A for loop allows the same block of code to be executed multiple times

for item in iterable:
    code to be executed

Iteration

Many of the data structures we've reviewed are defined as iterables in Python. Suppose we have a list of scan information where each item in the list contains a dict of scan properties

scans = [
    {
        'num': 1,
        'type': 'LOCALIZER',
    },
    {
        'num': 2,
        'type': 'MEMPRAGE'
    },
    {
        'num': 3,
        'type': 'BOLD'
    },
    {
        'num': 4,
        'type': 'BOLD'
    }
]

If you want to retrieve the scan numbers for all BOLD scans, you could use a for loop to iterate over scans and call the same block of code to populate a list of scan numbers

numbers = []

for scan in scans:
    if scan['type'] == 'BOLD':
        numbers.append(scan['num'])

print(numbers)

This will print the result [3, 4].

Iterating over a dictionary

It's also common to iterate over a dict, however there are some subtle differences.

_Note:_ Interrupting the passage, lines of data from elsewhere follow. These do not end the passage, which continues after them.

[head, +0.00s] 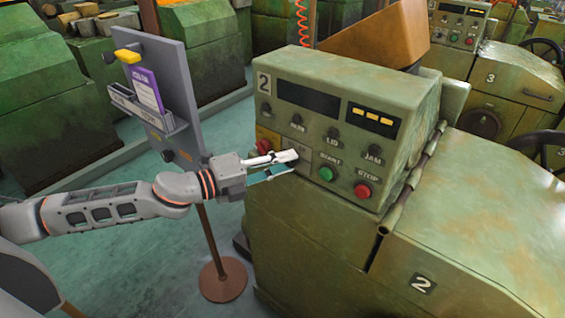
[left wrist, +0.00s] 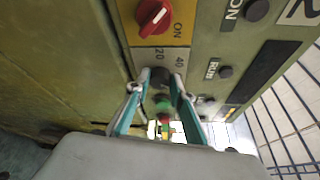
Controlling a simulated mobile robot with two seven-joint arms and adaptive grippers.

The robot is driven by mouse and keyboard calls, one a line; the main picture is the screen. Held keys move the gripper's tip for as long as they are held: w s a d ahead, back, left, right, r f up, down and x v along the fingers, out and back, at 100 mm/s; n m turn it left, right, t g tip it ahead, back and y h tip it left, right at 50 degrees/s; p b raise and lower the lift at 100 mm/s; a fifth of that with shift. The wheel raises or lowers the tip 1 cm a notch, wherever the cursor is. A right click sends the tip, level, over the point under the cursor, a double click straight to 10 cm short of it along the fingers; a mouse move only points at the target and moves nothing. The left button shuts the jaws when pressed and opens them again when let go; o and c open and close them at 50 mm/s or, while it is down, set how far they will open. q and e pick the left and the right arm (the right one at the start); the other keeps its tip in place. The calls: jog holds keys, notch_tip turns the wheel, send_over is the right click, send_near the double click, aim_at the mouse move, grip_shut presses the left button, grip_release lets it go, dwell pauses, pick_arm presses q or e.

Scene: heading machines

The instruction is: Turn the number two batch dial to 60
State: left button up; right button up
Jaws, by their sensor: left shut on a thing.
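The number two machine's control panel (head: 325,160) is green, with a "2" plate at its upper left. The batch dial (left wrist: 160,77) is a dark knob on a grey plate (left wrist: 170,56) marked 20 and 40 in the left wrist view. My left gripper (head: 292,160) reaches the panel from the left and covers the dial in the head view. In the left wrist view its two fingers (left wrist: 156,88) are on either side of the dial, shut on it. The dial's pointer cannot be made out. My right gripper is not in view.
A red switch (left wrist: 154,14) on a yellow plate sits beside the dial. The green start button (head: 326,174) and red stop button (head: 362,190) are to its right. A grey sign board (head: 160,90) on a stand is left of the machine, behind my arm.

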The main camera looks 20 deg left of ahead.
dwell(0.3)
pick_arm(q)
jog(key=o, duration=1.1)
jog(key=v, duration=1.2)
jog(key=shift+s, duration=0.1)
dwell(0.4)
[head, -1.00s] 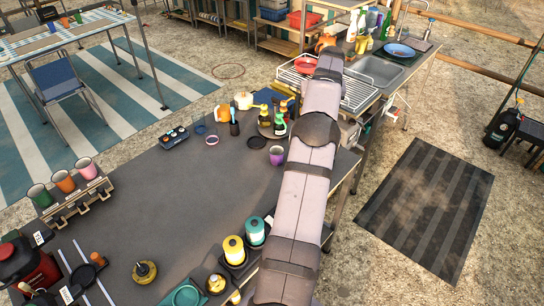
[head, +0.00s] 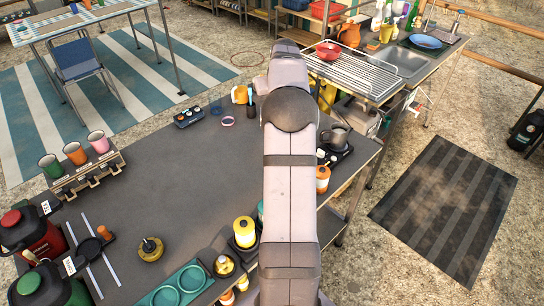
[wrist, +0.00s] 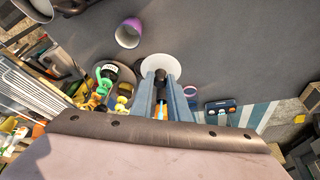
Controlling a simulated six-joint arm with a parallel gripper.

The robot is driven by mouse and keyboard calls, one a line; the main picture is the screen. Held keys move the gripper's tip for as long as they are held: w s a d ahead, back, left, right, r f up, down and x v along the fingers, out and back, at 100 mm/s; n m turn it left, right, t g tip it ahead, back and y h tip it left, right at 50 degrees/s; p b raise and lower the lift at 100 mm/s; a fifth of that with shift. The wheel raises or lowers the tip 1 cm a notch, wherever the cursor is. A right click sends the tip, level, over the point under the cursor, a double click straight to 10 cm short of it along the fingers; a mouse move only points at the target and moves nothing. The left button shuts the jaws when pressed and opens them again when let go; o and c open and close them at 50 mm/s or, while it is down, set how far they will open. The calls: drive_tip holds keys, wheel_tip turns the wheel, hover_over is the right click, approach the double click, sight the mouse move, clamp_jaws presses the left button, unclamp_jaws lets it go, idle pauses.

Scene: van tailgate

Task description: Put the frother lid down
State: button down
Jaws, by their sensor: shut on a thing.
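The frother lid is a pale round disc with a dark knob (wrist: 160,63), in the wrist view. My gripper (wrist: 161,85) is shut on its knob, with one blue-grey finger on each side. The lid is over or at the grey table top (head: 150,215); I cannot tell whether it touches. In the head view my arm hides the lid and my gripper. A grey metal jug (head: 338,137), perhaps the frother, stands on a dark base right of my arm.
In the wrist view a purple cup (wrist: 129,33) is above left of the lid, and green and yellow bottles (wrist: 108,73) stand close on its left. To its right are a ring (wrist: 190,90) and a dark control box (wrist: 220,106). The table's left-middle is clear.

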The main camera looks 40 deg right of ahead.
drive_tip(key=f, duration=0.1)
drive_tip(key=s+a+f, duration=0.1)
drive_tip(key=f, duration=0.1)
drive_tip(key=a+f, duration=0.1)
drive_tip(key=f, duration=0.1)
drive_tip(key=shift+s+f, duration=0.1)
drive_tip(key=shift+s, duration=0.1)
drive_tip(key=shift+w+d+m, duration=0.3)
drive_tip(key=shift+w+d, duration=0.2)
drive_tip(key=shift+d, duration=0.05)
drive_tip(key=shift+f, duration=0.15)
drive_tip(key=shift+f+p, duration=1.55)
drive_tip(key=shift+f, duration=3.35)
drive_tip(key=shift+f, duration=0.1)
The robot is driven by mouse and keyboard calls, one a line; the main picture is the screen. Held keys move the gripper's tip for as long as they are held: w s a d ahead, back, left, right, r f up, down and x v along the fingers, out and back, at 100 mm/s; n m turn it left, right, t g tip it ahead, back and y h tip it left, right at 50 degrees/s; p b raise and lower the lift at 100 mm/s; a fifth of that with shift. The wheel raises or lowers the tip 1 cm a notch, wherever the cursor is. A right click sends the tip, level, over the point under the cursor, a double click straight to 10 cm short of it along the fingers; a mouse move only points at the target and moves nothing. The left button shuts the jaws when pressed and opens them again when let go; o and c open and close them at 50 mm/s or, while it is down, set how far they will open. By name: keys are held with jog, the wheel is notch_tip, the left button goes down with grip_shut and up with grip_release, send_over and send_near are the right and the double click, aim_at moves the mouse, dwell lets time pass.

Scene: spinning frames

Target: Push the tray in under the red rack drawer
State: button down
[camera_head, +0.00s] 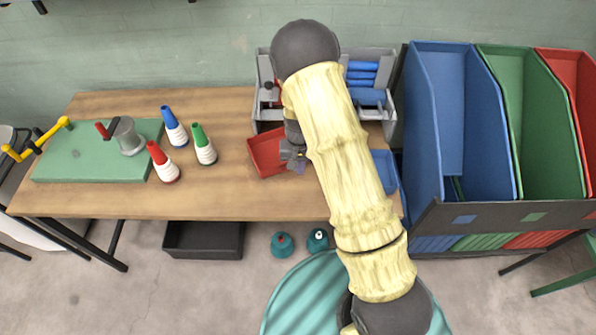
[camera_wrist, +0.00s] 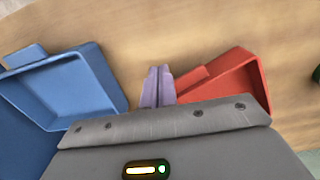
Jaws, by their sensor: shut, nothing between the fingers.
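A red open tray (camera_head: 266,154) sticks out at the front left of the grey rack (camera_head: 386,55) on the wooden table. It also shows at the right in the wrist view (camera_wrist: 238,82). A blue open tray (camera_head: 386,172) sticks out at the front right, partly behind my arm, and shows at the left in the wrist view (camera_wrist: 92,85). My gripper (camera_head: 298,167) is shut and empty, beside the red tray's right side. Its purple fingertips (camera_wrist: 158,75) are together, close to the red tray's edge; I cannot tell whether they touch. My arm hides the rack's middle.
Red, blue and green-tipped cones (camera_head: 204,146) stand left of the red tray, near a green board (camera_head: 85,165) with a yellow-handled clamp. Tall blue, green and red bins (camera_head: 465,120) stand at the right.

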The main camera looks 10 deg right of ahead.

By default, when you iterate over a dict you'll only receive its keys

a = {
    'key1': 1,
    'key2': 2,
    'key3': 3
}

for key in a:
    value = a[key]
    print(value)

If you want to iterate over the dict returning both the key and value as a pair, you would use the following syntax

for key,value in a.items():
    print('key =', key, 'value =', value)

The .items() method on a dictionary will return all key/value pairs as a list of tuples. The for loop shown above is unpacking each tuple into the separate variables for key and value.